Giuseppe Valeriano (L'Aquila, August, 1542 - Naples, July 15, 1596) was an Italian painter and architect, priest of the Jesuit order, and active in Rome, Spain, and Naples.
He began training in his native town under a minor painter named Pompeo Cesura, but by 1560 he was in Rome, and collaborated on the decoration of the Cappella dell'Ascensione in the church of Santo Spirito, Sassia. He also painted an altarpiece of the Glory of Christ (c. 1570), in which he shows the influence of Mannerist painters such as Sebastiano del Piombo and Pellegrino Tibaldi.
Valeriano's work as an architect had greater impact than as a painter. In 1573, Valeriano travels to Spain, and by the next year he had joined the Jesuits. For this order, he helped design the church of Villagarcía de Campos, and worked on other projects in Seville, Granada, Córdoba, Málaga, and Trigueros. By way of Portugal, he returns to Italy in 1580, and helps design, in collaboration with Giacomo della Porta, the Collegio Romano, sometimes attributed to Bartolomeo Ammanati. In Rome, he collaborates with Scipione Pulzone and Gaspare Celio respectively in designing the decoration of the Chapels of Strada (1588) and Passion (c. 1590) in the church of the Gesù.

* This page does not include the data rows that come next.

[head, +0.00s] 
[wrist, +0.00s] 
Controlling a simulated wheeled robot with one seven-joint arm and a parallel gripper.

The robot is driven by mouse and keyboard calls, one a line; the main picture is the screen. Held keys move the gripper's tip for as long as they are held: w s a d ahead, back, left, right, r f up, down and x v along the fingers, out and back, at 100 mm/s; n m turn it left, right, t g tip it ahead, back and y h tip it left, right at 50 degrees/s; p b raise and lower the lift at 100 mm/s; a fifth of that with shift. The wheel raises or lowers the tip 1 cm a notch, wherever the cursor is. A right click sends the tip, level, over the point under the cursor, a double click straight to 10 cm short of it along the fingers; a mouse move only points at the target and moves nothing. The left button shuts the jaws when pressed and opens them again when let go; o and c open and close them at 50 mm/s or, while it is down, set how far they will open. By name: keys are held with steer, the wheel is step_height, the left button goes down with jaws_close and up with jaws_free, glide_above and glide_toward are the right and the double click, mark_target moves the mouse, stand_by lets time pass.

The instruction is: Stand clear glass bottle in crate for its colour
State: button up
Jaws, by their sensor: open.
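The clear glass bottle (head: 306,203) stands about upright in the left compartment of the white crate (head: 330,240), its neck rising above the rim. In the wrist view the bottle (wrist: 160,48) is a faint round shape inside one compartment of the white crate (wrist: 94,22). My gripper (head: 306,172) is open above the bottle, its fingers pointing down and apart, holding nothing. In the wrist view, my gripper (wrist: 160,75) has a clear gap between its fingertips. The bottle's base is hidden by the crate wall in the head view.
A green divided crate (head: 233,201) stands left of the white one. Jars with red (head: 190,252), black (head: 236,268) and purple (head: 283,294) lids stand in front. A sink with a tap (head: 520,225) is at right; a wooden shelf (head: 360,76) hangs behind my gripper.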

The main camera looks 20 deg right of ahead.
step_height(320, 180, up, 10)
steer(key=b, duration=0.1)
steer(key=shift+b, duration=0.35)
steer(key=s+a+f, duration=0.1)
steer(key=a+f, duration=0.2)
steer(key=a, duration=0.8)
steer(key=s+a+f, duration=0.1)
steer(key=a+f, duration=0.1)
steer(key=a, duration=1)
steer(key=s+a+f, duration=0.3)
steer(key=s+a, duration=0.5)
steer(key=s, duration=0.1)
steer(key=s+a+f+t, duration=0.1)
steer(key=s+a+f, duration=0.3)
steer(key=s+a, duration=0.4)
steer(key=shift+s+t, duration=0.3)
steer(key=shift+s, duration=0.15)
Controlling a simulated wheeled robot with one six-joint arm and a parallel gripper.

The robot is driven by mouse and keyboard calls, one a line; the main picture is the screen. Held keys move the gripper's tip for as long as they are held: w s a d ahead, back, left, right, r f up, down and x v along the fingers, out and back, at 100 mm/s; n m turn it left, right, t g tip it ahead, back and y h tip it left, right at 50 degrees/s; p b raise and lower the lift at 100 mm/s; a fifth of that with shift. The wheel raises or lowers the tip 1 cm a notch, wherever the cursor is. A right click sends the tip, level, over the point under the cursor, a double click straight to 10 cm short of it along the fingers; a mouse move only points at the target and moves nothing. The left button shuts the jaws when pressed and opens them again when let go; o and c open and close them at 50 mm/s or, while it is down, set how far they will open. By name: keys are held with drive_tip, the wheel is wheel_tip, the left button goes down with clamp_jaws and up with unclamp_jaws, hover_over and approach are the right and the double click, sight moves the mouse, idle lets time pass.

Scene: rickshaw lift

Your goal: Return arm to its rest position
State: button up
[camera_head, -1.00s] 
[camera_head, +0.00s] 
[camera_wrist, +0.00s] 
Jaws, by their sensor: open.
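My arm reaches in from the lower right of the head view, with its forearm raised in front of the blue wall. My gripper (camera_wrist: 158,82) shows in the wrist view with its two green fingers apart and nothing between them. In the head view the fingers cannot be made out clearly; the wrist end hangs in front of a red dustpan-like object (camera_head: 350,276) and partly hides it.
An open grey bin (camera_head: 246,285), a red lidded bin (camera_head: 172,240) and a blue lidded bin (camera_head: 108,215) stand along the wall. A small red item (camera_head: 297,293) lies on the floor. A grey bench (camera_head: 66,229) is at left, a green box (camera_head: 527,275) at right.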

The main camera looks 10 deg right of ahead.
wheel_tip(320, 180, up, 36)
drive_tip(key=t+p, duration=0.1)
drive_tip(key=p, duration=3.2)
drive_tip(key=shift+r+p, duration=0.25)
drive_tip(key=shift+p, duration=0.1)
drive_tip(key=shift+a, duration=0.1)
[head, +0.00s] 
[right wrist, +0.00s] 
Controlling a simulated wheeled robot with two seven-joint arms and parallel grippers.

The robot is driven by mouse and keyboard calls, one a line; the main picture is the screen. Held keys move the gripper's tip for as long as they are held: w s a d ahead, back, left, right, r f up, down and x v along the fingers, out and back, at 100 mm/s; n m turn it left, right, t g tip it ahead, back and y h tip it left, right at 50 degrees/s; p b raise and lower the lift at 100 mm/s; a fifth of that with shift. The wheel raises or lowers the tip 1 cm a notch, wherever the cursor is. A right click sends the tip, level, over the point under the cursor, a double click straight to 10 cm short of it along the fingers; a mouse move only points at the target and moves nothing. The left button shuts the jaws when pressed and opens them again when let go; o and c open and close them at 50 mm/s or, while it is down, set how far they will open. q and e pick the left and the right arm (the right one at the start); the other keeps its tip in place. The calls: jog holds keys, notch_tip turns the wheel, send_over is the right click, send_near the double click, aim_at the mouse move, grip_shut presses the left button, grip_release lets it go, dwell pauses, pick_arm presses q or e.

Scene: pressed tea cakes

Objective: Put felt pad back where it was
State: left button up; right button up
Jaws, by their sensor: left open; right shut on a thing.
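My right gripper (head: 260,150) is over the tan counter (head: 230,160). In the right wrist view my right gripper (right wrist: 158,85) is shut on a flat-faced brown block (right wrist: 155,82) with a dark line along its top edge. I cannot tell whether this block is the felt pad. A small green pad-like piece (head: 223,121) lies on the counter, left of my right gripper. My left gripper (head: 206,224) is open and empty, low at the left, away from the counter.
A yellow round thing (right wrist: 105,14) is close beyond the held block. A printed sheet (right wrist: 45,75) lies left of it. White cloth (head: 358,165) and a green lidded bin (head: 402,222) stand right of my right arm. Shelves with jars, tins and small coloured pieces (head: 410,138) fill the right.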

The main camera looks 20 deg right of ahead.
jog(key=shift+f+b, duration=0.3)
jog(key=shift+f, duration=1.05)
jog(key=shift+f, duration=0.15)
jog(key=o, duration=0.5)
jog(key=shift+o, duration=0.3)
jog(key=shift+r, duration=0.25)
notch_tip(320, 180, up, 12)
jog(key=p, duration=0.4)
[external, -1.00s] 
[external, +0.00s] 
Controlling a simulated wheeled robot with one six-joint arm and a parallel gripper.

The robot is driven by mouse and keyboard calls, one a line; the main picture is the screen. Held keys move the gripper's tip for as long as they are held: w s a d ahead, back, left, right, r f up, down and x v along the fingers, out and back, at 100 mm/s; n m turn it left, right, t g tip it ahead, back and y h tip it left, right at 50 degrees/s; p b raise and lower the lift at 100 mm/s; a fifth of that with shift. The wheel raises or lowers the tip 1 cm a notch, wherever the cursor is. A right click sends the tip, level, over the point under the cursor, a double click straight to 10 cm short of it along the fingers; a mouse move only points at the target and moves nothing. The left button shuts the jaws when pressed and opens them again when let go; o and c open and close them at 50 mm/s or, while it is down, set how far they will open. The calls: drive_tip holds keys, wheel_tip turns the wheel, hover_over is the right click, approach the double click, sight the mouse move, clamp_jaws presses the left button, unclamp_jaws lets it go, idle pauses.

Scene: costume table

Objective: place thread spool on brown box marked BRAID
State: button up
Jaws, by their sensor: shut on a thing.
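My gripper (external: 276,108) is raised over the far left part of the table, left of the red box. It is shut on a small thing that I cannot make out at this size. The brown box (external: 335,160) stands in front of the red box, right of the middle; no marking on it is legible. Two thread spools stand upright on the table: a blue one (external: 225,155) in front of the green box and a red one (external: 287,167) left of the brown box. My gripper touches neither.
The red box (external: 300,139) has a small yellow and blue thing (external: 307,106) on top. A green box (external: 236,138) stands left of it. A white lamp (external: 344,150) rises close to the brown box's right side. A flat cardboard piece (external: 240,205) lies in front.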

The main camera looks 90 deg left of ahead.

In 1584, he completed designs for a building of the Collegio Massimo (now University of Naples), and began work on his masterpiece, the church of Gesù Nuovo. This Jesuit church was built into what had been a fortified family palace in central Naples. Valeriano also designed the posterior part (1589) of the church of Gesù in Genoa. He also provided plans for the order's Michaelskirche (1591) in Munich, though it is unclear how much influence they had in that construction. He also contributed plans for buildings in Lisbon, Malta, L'Aquila, Marseille, and Palermo (1592). It is impossible for him to have traveled to all these places in such short a span, and likely submitted plans "site unseen", which fits in with the Jesuit vision of itself as an international, homogeonizing order for the apostolic spread of a unitary post-Tridentine Catholic faith.